◆ DIRECTIVE
Pull each line containing "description" out of the data and copy it.

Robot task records
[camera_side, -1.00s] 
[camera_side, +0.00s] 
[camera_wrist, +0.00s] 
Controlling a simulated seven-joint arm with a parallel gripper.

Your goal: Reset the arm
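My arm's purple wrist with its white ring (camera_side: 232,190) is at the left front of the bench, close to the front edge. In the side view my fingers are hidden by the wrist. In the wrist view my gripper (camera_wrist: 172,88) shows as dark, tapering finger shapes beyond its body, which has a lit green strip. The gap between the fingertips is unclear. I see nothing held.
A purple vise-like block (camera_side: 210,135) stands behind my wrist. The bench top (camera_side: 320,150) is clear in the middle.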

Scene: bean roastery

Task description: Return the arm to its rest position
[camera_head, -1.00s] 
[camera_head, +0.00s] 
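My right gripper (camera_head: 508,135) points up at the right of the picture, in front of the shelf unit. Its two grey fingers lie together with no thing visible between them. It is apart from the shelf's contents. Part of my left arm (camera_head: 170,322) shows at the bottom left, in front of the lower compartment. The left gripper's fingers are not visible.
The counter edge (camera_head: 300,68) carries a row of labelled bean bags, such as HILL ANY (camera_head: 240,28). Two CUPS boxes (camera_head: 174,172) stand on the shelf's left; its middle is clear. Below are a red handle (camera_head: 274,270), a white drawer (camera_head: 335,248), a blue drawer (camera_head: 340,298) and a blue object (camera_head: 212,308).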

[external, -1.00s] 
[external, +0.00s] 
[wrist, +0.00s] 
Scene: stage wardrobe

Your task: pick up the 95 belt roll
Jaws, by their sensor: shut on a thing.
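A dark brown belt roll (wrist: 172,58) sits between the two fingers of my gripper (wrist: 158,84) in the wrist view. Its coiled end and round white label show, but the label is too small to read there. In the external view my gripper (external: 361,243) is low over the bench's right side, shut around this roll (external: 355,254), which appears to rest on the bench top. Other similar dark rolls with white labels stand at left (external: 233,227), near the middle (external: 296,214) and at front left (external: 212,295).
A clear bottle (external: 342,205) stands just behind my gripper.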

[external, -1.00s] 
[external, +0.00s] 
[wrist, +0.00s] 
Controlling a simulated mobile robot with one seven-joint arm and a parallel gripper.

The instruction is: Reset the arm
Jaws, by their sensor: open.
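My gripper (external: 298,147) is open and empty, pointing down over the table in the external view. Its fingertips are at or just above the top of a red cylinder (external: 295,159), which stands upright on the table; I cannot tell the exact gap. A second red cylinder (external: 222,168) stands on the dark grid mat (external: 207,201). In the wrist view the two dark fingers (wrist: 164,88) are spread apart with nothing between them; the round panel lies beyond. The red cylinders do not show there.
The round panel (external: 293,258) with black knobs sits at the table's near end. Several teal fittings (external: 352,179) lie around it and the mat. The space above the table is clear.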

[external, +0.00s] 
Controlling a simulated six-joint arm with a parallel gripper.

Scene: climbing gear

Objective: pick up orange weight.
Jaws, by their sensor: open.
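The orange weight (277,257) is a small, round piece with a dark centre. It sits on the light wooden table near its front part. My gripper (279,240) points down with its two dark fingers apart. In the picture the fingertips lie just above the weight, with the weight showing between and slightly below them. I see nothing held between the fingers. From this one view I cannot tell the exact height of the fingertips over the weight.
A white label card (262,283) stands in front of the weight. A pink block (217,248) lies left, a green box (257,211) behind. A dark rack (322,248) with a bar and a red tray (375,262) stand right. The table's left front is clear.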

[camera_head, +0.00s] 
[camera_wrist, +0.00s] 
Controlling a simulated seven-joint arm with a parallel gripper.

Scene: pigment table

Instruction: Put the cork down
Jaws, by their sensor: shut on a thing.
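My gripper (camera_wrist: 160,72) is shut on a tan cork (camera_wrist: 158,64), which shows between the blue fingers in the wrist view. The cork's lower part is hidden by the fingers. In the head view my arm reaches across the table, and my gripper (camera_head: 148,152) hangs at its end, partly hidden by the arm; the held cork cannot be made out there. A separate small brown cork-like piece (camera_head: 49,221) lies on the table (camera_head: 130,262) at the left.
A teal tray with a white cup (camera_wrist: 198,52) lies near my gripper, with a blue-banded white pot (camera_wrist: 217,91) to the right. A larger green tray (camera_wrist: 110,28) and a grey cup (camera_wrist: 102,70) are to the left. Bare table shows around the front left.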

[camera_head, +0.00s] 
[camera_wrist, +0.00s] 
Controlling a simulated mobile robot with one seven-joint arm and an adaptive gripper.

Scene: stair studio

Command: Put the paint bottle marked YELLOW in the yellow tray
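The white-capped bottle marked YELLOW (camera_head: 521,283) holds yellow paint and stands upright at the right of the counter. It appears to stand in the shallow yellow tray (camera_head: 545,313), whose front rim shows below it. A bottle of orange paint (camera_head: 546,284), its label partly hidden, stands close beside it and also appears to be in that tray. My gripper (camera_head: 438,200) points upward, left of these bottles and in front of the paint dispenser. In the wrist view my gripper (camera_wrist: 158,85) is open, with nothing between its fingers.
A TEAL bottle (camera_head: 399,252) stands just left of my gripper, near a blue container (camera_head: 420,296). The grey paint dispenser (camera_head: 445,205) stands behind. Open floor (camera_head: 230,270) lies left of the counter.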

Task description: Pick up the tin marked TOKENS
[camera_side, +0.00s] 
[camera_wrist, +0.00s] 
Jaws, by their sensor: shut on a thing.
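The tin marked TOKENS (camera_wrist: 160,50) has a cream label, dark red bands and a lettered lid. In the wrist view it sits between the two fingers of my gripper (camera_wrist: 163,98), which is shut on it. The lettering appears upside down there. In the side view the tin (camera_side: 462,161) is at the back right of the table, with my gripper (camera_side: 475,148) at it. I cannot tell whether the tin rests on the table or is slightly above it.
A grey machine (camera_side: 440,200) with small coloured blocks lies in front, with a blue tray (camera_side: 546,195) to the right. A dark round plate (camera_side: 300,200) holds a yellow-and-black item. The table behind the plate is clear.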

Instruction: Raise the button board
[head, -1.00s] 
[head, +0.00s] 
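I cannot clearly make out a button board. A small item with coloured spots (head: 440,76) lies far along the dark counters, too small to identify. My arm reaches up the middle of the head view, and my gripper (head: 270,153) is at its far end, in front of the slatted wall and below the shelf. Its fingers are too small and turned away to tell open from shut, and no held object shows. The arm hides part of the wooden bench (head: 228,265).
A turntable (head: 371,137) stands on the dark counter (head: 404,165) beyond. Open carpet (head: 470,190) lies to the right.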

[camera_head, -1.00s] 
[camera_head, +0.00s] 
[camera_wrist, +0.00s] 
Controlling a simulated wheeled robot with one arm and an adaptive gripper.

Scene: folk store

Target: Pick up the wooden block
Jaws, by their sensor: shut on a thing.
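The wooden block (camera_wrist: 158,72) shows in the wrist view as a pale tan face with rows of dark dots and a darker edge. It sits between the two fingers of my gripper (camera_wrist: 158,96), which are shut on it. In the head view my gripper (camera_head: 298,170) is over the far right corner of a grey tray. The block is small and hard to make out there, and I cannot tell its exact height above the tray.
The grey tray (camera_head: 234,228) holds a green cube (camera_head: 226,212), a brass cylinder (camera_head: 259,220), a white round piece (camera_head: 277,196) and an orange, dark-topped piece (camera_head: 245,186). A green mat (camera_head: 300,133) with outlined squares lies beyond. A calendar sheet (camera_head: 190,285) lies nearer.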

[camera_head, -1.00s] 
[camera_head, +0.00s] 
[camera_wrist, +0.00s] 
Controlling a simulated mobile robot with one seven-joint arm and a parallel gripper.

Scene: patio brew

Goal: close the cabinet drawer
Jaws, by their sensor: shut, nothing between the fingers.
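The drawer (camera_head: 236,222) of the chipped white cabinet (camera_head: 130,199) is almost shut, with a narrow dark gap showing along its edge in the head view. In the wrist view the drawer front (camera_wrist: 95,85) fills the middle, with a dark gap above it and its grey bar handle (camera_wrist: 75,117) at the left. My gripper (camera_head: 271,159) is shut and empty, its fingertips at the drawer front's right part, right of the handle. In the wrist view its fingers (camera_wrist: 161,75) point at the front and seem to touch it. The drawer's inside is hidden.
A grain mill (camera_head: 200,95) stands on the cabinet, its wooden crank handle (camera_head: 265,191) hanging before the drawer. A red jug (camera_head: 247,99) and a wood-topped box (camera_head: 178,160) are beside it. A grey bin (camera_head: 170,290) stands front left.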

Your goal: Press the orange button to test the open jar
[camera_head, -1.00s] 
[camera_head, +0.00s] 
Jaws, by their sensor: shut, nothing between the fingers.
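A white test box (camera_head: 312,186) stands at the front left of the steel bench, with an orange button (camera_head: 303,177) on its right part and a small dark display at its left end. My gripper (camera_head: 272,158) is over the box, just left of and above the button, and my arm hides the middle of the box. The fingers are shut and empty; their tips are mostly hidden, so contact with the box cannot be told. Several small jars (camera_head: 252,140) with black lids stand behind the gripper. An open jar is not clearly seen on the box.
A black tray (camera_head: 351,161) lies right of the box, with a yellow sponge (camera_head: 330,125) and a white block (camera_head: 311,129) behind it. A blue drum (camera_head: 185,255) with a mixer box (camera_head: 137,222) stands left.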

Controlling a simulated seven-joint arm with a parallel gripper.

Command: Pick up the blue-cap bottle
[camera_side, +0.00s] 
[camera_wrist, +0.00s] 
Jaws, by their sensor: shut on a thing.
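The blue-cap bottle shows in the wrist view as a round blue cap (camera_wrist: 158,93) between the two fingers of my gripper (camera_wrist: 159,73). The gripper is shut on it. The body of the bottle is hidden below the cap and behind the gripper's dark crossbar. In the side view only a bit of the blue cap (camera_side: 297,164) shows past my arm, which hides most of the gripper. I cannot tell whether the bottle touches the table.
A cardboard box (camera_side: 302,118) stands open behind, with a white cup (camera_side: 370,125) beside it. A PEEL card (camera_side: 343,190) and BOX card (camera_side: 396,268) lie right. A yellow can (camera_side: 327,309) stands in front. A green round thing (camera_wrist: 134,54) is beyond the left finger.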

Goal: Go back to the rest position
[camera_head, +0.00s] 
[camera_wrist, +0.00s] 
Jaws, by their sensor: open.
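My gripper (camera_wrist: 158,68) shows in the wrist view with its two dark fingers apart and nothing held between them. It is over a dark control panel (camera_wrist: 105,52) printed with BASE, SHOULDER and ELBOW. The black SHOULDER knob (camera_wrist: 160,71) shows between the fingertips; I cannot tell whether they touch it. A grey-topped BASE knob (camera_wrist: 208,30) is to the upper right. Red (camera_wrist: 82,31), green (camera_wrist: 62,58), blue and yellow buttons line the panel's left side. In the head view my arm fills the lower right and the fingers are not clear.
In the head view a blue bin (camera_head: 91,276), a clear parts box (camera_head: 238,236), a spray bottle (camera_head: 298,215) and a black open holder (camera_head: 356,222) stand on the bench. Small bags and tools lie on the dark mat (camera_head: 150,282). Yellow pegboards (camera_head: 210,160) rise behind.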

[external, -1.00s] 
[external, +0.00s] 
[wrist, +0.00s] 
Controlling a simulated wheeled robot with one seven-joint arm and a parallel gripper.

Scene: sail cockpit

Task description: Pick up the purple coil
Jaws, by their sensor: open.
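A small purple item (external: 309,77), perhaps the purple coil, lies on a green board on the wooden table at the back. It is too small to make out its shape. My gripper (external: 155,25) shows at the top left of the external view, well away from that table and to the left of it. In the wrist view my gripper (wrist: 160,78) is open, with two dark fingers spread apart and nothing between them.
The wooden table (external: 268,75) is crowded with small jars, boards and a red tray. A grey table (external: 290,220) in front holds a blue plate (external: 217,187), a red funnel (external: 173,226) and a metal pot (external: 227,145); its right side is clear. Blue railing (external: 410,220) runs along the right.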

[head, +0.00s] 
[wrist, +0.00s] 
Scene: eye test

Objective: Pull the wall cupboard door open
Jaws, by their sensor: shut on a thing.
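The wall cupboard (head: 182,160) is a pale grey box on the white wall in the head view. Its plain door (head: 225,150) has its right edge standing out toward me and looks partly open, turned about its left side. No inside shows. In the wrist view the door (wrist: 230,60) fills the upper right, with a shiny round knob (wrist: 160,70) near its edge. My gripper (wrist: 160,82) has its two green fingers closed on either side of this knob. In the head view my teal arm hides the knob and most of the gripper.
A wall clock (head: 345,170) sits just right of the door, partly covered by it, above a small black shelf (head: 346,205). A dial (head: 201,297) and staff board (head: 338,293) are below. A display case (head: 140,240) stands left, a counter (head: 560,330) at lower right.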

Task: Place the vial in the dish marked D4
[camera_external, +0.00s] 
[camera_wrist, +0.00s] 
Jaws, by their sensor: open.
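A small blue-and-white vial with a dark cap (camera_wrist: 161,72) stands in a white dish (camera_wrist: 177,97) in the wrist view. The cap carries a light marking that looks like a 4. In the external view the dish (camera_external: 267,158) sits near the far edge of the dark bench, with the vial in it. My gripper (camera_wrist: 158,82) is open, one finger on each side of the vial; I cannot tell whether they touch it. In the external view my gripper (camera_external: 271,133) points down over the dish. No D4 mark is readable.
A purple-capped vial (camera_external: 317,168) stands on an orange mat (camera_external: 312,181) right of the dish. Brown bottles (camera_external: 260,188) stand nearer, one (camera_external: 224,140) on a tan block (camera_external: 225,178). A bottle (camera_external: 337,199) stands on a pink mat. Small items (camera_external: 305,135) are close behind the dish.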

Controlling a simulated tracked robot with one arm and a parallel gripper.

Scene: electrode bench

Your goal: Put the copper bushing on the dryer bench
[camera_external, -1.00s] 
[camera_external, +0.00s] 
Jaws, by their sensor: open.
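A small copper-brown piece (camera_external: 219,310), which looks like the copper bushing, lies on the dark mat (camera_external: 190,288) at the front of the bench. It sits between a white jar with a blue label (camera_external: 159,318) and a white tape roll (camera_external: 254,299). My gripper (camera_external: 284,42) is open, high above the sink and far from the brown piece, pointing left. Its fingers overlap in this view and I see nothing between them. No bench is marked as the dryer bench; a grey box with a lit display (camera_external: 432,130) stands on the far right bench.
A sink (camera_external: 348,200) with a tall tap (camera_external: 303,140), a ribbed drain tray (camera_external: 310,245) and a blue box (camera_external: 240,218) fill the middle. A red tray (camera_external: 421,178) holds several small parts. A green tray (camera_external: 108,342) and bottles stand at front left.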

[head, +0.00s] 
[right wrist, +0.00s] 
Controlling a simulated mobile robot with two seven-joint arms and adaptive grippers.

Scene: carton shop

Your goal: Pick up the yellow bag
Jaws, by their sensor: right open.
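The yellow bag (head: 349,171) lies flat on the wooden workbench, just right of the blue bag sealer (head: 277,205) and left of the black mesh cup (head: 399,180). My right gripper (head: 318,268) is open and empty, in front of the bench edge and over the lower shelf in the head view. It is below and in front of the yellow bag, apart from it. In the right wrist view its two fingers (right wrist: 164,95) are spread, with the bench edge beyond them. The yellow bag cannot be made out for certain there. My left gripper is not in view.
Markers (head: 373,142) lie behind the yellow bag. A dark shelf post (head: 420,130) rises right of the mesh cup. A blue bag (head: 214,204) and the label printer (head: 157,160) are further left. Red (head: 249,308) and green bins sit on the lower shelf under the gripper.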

◆ TASK SOLUTION
Task description: Return the arm to its rest position
Task description: Pick up the tin marked TOKENS
Task description: Pick up the purple coil

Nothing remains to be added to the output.